Charles Barton said...

David, a shipyard would make an excellent potential location for a LFTR manufacturing facility, but their are other potential bases in conventional industry. For example aircraft production facilities, and perhaps truck manufacturing plants.

D. Walters said...

Yes, I agree. We have to think exactly in those terms. The shipyard facility is ideal, however, because we can float the suckers into place. Rod has a description of this that was considered by Westinghouse in 1973:

http://www.atomicinsights.com/aug96/Offshore.html

Obviously for *bigger* plants the shipyard is ideal but for smaller ones, any kind of plant handling large series manufacturing would work. I've been to GE's Houston Gas Turbine repair facility. HUGE, cranes large enough to work on their 250MW "H" Frame units, etc.

David

D. Walters said...
This comment has been removed by the author.
Robert Hargraves said...

Good idea. It reminds me of Ludwick's Jari project, where paper mill components were shipped from Japan to the Amazon basin.

friend2all said...

I suspect that you, Dave, are very familiar with the underground mounting approach for LFTR proposed by Dr. Edward Teller and Ralph Moir in their paper
"THORIUM-FUELED UNDERGROUND
POWER PLANT BASED ON MOLTEN
SALT TECHNOLOGY" published in 2004.

http://www.geocities.com/rmoir2003/moir_teller.pdf

Is your missle silo style underground mounting fairly similar?

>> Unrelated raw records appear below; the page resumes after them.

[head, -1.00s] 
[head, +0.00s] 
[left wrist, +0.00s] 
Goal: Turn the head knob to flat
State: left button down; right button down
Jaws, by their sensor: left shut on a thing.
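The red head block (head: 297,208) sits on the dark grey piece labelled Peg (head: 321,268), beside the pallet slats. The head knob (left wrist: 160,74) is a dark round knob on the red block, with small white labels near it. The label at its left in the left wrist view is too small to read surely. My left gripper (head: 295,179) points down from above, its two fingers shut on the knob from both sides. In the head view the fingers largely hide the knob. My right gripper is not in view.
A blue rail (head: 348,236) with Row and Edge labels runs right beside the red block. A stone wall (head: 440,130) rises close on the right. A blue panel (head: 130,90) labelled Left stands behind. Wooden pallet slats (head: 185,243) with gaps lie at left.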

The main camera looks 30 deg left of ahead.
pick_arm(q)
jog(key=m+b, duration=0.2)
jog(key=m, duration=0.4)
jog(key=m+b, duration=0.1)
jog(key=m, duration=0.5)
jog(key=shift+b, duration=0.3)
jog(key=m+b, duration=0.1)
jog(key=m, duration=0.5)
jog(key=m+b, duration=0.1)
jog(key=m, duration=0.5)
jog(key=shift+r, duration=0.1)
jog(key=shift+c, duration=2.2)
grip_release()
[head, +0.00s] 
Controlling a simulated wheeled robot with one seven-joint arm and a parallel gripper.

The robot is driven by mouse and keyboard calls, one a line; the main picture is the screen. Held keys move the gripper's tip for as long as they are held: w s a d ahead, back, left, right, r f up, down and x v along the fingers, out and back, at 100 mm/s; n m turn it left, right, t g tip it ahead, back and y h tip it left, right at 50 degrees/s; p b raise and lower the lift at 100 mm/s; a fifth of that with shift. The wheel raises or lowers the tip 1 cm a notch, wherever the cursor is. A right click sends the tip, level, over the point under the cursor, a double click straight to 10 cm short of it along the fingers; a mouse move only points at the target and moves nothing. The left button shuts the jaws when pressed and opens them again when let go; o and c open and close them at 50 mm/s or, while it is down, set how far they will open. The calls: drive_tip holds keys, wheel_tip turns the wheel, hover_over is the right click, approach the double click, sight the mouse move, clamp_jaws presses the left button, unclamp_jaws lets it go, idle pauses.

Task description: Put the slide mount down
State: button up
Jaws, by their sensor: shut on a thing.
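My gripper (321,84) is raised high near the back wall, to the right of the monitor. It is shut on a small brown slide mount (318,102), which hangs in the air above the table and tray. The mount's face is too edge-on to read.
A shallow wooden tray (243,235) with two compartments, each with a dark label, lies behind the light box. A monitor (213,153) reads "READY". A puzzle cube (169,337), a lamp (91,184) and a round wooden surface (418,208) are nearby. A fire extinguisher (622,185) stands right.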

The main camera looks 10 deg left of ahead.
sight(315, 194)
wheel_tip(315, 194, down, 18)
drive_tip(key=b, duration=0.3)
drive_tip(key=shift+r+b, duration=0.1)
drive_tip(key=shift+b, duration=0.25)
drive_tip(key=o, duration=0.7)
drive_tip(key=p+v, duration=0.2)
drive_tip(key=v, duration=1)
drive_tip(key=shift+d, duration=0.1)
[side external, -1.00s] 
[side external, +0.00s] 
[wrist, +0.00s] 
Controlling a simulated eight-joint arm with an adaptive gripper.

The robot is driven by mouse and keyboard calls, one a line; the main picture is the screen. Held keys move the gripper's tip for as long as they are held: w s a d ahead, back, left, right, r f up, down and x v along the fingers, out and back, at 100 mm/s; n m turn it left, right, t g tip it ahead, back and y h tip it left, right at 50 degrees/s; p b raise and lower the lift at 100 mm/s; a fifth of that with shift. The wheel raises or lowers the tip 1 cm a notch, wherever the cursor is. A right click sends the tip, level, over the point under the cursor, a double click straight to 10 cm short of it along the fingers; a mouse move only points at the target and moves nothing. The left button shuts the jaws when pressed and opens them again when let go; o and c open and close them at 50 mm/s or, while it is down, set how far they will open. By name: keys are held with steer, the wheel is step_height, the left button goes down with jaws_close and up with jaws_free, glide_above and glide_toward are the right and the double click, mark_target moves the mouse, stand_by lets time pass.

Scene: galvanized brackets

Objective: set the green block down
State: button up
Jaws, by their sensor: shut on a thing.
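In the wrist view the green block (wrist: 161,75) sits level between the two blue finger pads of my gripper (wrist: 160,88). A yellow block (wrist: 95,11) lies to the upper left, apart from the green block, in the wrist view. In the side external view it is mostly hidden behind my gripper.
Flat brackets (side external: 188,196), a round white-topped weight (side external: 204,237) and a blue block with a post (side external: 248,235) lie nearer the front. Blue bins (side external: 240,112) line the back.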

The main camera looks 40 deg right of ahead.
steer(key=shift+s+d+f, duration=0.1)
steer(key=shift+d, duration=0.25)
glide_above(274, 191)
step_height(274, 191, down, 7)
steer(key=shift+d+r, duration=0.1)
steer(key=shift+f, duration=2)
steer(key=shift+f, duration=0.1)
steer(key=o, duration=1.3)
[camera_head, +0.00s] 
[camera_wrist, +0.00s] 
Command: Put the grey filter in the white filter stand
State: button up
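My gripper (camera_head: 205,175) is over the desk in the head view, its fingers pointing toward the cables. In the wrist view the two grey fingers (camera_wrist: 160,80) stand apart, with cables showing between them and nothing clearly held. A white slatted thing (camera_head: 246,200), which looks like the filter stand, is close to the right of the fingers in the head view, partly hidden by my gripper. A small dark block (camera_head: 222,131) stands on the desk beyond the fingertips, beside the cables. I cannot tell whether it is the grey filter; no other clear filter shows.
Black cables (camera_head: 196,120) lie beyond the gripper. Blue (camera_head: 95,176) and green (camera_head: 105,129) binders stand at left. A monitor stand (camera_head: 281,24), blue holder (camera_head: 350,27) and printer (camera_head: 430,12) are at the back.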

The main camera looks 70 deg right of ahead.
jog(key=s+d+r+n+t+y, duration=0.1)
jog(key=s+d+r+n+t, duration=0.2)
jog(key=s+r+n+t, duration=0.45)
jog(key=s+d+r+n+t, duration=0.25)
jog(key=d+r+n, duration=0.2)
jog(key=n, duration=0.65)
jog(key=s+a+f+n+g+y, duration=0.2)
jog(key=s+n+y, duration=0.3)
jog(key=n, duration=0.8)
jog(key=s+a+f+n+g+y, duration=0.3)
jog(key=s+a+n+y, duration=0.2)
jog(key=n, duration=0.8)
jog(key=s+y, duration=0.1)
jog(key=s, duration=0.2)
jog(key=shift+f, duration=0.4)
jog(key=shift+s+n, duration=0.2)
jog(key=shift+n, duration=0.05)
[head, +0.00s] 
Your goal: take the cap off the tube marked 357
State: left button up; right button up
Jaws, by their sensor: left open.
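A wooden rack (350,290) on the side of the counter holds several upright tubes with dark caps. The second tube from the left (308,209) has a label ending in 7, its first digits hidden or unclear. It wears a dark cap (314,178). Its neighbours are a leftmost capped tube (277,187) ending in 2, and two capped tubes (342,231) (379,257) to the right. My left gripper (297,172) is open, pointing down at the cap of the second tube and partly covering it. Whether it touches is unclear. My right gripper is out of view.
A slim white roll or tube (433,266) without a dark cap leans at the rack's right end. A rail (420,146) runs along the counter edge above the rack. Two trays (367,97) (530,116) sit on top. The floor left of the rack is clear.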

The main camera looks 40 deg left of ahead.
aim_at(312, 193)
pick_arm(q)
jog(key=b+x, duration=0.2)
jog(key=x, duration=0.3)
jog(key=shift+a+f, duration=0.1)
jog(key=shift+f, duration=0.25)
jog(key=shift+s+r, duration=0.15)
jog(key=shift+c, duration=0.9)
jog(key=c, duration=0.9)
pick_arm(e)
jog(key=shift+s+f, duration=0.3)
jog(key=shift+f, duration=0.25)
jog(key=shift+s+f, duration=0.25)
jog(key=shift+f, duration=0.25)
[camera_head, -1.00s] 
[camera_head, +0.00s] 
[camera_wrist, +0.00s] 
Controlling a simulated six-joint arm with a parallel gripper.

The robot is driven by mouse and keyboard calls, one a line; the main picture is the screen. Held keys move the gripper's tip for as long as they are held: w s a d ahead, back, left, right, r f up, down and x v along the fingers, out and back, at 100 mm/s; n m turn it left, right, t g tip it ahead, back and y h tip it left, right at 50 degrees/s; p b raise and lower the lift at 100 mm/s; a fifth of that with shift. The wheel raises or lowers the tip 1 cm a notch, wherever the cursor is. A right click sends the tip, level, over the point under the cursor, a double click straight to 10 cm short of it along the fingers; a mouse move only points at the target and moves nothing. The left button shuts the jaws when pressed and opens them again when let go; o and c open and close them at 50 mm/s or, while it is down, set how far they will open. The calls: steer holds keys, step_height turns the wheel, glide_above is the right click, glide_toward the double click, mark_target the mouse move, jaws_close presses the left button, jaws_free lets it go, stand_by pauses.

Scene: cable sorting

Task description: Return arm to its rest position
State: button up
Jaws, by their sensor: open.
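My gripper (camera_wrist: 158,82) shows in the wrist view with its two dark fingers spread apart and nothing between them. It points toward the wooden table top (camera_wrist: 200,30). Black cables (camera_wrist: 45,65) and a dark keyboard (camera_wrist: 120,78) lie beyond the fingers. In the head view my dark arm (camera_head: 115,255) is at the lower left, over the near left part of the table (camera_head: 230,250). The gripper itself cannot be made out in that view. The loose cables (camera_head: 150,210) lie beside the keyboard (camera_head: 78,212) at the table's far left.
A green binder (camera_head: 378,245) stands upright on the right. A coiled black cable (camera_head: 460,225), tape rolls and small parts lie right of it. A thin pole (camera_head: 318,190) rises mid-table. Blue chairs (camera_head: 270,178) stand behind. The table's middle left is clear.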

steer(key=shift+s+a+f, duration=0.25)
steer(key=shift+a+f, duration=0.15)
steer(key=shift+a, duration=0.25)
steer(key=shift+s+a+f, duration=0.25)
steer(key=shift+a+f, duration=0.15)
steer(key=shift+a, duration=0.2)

Small LFTR components might be fabricated out of new high temperature materials (carbon-carbon, carbon-sic, and graphite composites) that are not typically used in naval shipyards. High Temperature Reactors may have relatively small amounts of Hastelloy steel in them. Large facilities like AREVA Newport News may not be needed to build LFTR as heavy forged components (pressure vessels) should not be required.